**EXERCISE AIM:** Gather from the material every line that contains the string "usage".
——————————
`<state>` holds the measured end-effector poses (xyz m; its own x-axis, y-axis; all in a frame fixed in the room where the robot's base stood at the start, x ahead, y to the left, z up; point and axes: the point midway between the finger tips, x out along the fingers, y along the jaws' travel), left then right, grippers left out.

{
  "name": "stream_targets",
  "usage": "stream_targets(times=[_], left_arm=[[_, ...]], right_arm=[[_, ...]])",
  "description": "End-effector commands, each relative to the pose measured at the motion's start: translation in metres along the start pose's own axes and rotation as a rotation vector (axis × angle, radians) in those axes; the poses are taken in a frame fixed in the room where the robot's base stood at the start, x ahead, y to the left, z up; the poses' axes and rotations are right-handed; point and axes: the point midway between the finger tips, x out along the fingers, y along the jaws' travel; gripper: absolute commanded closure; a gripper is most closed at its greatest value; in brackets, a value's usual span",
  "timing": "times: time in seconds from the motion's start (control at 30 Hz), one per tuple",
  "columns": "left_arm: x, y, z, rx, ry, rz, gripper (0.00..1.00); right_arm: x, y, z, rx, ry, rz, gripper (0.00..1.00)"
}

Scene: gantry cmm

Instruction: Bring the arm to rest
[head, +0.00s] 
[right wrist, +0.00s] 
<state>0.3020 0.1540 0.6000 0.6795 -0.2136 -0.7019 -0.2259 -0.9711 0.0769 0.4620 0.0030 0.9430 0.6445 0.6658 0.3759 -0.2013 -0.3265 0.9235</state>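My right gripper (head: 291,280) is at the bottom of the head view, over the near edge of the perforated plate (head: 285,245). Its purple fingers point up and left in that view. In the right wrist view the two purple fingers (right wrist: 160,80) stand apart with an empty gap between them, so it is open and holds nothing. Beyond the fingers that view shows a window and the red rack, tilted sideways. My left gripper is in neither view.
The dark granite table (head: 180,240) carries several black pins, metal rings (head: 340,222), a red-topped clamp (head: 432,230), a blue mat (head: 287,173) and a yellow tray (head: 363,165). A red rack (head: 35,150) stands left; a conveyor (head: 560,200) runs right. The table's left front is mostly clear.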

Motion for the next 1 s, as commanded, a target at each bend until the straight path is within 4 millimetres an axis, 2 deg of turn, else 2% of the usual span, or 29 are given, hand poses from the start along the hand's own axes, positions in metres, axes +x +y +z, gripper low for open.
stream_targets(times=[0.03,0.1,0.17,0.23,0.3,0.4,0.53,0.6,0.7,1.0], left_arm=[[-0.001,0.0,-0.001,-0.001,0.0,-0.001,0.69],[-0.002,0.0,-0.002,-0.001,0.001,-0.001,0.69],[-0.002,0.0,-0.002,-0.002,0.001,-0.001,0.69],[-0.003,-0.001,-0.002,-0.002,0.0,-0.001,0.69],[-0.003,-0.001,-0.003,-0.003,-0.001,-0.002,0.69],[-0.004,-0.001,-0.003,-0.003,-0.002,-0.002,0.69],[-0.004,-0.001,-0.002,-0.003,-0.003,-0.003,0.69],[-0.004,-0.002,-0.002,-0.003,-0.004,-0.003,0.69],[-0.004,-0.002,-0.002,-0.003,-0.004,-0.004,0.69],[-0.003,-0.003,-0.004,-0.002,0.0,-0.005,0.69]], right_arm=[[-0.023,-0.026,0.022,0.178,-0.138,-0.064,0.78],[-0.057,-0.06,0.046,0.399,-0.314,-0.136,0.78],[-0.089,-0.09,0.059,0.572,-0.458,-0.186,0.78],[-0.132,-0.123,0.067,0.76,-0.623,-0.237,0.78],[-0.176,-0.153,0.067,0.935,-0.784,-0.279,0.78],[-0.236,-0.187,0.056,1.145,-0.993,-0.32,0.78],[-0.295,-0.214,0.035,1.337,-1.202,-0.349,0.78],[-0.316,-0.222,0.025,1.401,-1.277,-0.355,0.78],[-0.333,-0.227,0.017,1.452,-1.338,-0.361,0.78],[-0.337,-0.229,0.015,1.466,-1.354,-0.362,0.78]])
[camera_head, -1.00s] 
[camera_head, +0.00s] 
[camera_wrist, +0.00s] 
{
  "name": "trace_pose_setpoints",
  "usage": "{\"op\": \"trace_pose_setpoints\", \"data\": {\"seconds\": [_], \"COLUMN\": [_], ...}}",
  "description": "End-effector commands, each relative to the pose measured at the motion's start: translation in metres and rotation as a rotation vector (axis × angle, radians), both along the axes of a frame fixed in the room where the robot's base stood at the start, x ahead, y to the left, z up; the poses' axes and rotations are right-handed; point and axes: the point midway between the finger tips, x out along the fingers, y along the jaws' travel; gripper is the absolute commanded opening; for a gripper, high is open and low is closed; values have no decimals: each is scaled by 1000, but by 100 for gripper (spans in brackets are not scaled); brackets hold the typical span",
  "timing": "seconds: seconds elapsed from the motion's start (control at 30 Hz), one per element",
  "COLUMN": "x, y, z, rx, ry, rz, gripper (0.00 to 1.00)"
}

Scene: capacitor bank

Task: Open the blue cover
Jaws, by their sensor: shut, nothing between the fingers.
——————————
**PROBLEM SOLUTION:**
  "usage": "stream_targets(times=[_], left_arm=[[_, ...]], right_arm=[[_, ...]])",
  "usage": "{\"op\": \"trace_pose_setpoints\", \"data\": {\"seconds\": [_], \"COLUMN\": [_], ...}}",

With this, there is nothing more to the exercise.